> [OBJECTIVE]: The lines to return are those from the one containing "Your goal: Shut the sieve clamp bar" down to the one containing "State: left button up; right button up", inclusive; return them exactly and nothing else.

> [STORED DATA]:
▼

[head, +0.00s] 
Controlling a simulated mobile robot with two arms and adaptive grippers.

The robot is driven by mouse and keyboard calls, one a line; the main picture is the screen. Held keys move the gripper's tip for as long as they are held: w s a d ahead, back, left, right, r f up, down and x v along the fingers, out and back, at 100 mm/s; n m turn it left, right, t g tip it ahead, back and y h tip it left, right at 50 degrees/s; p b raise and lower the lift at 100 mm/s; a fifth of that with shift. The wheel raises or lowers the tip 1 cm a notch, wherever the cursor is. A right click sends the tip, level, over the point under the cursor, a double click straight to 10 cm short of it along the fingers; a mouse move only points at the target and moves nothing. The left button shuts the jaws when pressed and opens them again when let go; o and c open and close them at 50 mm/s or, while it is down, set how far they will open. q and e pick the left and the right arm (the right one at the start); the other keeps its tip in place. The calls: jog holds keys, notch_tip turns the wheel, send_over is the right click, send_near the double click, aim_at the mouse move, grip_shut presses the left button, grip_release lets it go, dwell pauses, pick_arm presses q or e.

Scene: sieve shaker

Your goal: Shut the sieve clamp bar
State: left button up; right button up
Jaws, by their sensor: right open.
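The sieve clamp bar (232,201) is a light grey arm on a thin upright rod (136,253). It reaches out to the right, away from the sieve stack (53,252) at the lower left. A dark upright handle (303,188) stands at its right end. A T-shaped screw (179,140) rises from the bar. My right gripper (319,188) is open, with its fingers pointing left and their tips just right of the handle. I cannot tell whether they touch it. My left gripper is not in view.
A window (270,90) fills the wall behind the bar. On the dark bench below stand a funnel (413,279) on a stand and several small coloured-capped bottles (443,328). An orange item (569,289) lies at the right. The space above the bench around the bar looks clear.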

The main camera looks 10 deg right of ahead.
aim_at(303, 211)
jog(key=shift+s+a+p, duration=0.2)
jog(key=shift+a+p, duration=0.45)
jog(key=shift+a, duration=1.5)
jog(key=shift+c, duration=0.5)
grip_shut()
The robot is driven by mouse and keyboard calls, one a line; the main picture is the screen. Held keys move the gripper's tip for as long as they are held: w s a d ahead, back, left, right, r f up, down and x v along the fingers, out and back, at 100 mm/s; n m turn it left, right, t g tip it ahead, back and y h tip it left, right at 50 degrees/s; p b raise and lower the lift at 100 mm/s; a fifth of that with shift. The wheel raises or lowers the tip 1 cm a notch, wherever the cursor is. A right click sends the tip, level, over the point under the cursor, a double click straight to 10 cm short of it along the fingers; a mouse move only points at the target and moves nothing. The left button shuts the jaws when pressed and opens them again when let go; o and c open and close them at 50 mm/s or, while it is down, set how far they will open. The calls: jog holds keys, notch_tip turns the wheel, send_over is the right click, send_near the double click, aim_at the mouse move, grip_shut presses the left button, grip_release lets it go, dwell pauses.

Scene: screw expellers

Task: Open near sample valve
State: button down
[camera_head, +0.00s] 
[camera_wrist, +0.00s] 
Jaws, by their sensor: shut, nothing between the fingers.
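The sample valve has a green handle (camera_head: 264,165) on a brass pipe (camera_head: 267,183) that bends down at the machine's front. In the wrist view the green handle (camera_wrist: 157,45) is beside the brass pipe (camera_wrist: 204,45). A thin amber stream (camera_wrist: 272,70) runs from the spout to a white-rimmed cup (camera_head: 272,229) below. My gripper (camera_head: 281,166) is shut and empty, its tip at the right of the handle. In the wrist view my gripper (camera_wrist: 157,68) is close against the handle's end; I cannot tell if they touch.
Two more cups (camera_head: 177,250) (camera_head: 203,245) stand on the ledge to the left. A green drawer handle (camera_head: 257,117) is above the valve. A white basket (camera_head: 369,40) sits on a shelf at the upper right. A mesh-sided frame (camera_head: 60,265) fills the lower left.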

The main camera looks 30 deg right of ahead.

▲

> [CORRECT OUTPUT]:
Your goal: Shut the sieve clamp bar
State: left button up; right button up

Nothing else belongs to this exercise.